Etwa, wenn sie weiß, dass irgendwo in der Wüste die Kinder einer Familie im Dorf mit einem zwielichtigen Fluchthelfer unterwegs sind, oft genug unter Lebensgefahr. Auf dem Weg aus Eritrea hinaus in ein Flüchtlingslager in Äthiopien, von dem aus sie Anträge auf Familienzusammenführung stellen können. Doch auch wenn das gelingt, dauert es meist noch zermürbende Jahre, bis sie endlich in ein Flugzeug nach Deutschland steigen können. Weil die Mühlen der Bürokratie oft quälend langsam mahlen.

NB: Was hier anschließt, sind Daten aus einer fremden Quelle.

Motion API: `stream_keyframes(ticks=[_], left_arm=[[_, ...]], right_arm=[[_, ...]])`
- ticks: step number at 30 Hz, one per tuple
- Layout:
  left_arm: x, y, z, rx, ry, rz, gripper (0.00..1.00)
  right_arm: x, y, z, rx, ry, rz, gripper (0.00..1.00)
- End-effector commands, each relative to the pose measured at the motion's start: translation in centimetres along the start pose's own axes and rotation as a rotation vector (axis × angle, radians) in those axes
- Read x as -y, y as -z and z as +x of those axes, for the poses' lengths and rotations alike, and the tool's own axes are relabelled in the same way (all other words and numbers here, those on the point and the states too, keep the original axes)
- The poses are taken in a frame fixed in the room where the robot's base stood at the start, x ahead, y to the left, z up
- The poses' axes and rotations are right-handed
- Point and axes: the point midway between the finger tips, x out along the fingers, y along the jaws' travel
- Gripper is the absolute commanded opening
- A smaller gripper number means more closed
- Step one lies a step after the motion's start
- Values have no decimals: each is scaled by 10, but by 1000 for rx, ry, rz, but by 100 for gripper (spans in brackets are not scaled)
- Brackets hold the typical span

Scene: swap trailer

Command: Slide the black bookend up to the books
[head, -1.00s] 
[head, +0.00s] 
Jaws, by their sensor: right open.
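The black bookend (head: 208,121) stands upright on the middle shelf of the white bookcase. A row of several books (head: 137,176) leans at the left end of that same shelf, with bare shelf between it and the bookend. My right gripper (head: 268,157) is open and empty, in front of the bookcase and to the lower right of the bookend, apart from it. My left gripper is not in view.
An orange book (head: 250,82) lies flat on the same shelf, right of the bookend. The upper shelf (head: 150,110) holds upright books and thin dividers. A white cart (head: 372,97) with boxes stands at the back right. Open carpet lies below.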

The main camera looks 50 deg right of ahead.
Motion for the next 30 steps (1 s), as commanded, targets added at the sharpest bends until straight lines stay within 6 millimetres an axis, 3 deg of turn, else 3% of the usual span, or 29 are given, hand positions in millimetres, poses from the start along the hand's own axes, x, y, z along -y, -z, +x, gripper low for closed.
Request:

Zweimal bereits Kirchenasyl für Geflüchtete organisiert
Sie zeigt auf ein Foto. „Diese Frau hier war sieben Jahre mit ihren Kindern in einem Flüchtlingslager in Äthiopien. „Nur durch massiven Druck auf die Ausländerbehörde hatte der Mann die Chance bekommen, dorthin zu fliegen, um Frau und Kinder zwischendurch wenigstens kurz wiederzusehen.“
Zweimal hat die Cappelnerin Kirchenasyl für Männer organisiert, die zurück nach Italien gebracht werden sollten, weil sie dort zum ersten Mal europäischen Boden betreten hatten. Die Dominikaner in Vechta, die Pfarrgemeinde in Cappeln und die Benediktinerinnen in Dinklage unterstützten sie im Kampf gegen die Abschiebung. Am Ende durften sie bleiben.
Auch ein Schweizergardist gehört zum Netzwerk
Freunde in verschiedenen Positionen helfen ihr immer wieder und immer noch: eine befreundete Juristin ehrenamtlich und einige Juristen auf Honorarbasis, aber nicht nur - zum Beispiel auch die Familie eines befreundeten Schweizergardisten. Mehrmals schon hat sie in ihrem Auftrag Geld an Eritreer übergeben, „in Rom bei McDonalds“, für die Weiterreise nach Deutschland, oder auch seelischen Beistand geleistet.
Allein hätte sie das wohl nicht geschafft. Deshalb ist Maria Bullermann-Benend besonders froh, dass ihre Assistentin Nadine Willimek sie selbstständig und tatkräftig unterstützt. „Sie ist Tag und Nacht erreichbar, wenn es Probleme gibt. Die Eritreer lieben die etwa gleichaltrige besonnene Nadine sehr.“
Persönlich sei es leichter, Integration zu organisieren
Bis auf die jung verheirateten Ehepaare, sind alle Familien mit Kindern hier angekommen. Für die jung Verheirateten braucht es viel guten Willen seitens unserer Ausländerbehörden. Die unbefristeten Arbeitsverträge der Ehemänner sollten hoffentlich die Chancen verbessern, hofft Maria Bullermann-Benend und strahlt zufrieden und sagt, sie spüre etwas von der Lebensweisheit, dass die Freude, die wir schenken, ins eigene Herz zurückkehrt. Ein guter Zeitpunkt, für einen Abschluss ihres Einsatzes, den sie im Oktober mit allen Geflüchteten und Unterstützern feiern will.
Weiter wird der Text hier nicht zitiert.